The A55 still retains the familiar name “Cambridge,” which was used on the pre-war 10-h.p. models and the 1954 A50 which superseded the popular “Devon” and “Dorset” saloons.

The 1955 car had a completely new body style of larger dimensions, giving greater interior space with many other technical advancements. In 1956 an A50 was first fitted with a Borg Warner overdrive unit, enabling the car to better 40 m.p.g. on an economy run. This unit provided semi-automatic control of the gearbox and was added to the A50 specification as an extra.

Comparisons of the A50 and the A55 power units show the later model to have 4 b.h.p. more with an increase of compression-ratio from 7.2 to 8.3 to 1. a full-flow oil filter as opposed to a by-pass type, higher rear-axle ratio and larger capacity battery to cope with the higher compression-ratio engine. — I. G.

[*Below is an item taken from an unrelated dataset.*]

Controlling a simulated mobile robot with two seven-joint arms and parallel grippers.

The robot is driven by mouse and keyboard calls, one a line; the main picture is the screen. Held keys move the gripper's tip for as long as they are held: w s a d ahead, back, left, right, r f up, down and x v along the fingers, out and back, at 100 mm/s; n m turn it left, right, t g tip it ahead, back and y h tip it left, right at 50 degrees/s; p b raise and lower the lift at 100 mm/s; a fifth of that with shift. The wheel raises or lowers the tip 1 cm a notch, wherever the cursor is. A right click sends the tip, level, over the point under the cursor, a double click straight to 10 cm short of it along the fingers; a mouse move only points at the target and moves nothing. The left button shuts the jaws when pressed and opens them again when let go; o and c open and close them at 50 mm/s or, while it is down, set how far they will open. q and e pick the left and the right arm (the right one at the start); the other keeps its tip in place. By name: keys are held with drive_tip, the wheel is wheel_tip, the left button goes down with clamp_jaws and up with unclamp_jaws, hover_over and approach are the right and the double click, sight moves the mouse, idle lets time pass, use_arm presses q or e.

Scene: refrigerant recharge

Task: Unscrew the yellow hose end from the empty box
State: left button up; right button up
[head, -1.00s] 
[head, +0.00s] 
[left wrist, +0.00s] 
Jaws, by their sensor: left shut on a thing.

The Jaguar 3.4-Litre Saloon

Another new model recently announced by a leading car manufacturer was the Jaguar 3.4-litre saloon. This car is basically the 2.4-litre chassis and body but is fitted with the larger 3½-litre power unit as fitted to the Mk. VII and XK series cars. With the 3.4-litre engine the car is said to have a maximum speed of over 120 m.p.h. It is expected that this model will be available on the home market shortly and it will be priced at £1,672, including tax. — I. G.

Cariboo Canadian Rally

The Second Annual Two-Day Cariboo Rally in Canada was won by P. Smith and H. Shap, driving a VW. Another VW was second, beating a Morris Isis, which was third. Retirements numbered seven cars, including an M.G. which ran its bearings and an Austin-Healey that holed its sump. A Landrover was fourth.